_DO THIS_
Identify the lines in the data below that contain "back" and give only how many there are.

Data records
◇ ◇ ◇ ◇ ◇
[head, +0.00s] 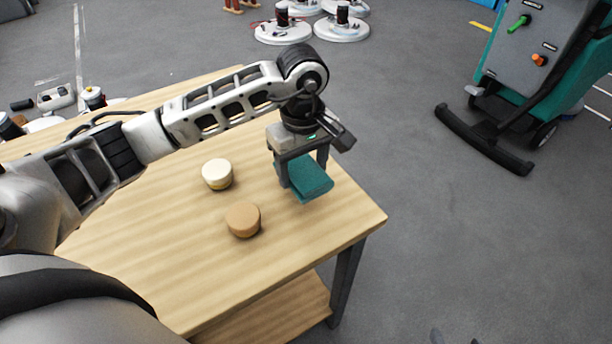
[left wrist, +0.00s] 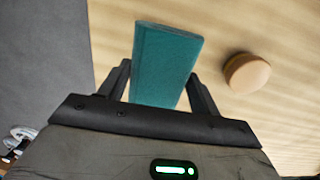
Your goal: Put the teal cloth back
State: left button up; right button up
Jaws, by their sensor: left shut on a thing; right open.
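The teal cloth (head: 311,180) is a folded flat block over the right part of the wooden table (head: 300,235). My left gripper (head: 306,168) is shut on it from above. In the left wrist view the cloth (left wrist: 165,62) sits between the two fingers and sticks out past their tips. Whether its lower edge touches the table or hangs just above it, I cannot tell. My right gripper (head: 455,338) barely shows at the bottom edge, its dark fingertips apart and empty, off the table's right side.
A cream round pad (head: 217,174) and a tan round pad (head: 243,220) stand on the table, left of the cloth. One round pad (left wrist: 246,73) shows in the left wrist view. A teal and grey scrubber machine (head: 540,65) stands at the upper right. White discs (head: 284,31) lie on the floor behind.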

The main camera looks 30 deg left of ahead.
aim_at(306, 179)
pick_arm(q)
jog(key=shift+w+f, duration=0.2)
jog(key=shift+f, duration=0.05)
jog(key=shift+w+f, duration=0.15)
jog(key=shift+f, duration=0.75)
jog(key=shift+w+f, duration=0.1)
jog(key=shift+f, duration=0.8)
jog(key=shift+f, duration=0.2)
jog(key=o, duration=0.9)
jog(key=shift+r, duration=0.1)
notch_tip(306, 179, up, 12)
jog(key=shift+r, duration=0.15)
◇ ◇ ◇ ◇ ◇
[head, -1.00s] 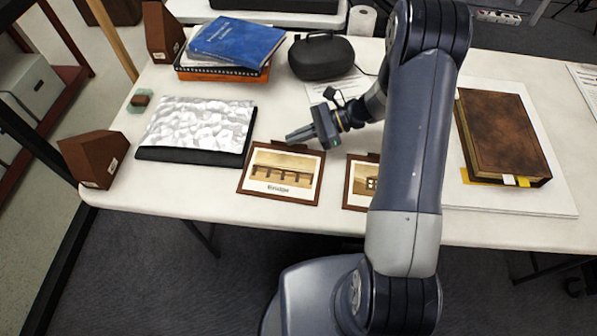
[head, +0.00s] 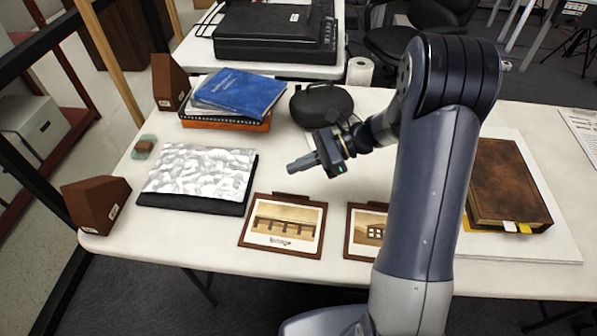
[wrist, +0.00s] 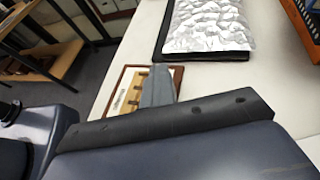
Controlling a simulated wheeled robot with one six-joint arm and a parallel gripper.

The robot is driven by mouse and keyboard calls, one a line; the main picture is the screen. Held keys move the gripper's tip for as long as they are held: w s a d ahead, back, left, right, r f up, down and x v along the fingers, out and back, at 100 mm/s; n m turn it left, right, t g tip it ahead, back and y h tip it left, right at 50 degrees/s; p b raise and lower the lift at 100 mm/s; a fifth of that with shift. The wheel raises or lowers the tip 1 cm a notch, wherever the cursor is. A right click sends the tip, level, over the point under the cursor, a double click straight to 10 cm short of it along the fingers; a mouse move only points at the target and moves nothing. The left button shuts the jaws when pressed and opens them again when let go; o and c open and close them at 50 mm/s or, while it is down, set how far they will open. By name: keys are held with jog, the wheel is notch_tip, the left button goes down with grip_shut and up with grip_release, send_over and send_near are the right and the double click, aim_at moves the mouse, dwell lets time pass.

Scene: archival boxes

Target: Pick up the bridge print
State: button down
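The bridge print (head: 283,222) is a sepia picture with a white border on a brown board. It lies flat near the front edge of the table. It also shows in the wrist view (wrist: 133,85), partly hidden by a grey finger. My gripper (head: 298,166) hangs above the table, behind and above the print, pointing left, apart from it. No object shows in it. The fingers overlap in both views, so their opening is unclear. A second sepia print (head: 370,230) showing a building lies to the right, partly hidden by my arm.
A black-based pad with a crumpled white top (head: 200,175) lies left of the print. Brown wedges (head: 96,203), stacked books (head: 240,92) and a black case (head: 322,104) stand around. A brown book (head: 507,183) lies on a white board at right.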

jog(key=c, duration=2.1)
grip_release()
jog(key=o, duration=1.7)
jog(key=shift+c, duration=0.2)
◇ ◇ ◇ ◇ ◇
_OUTPUT_
2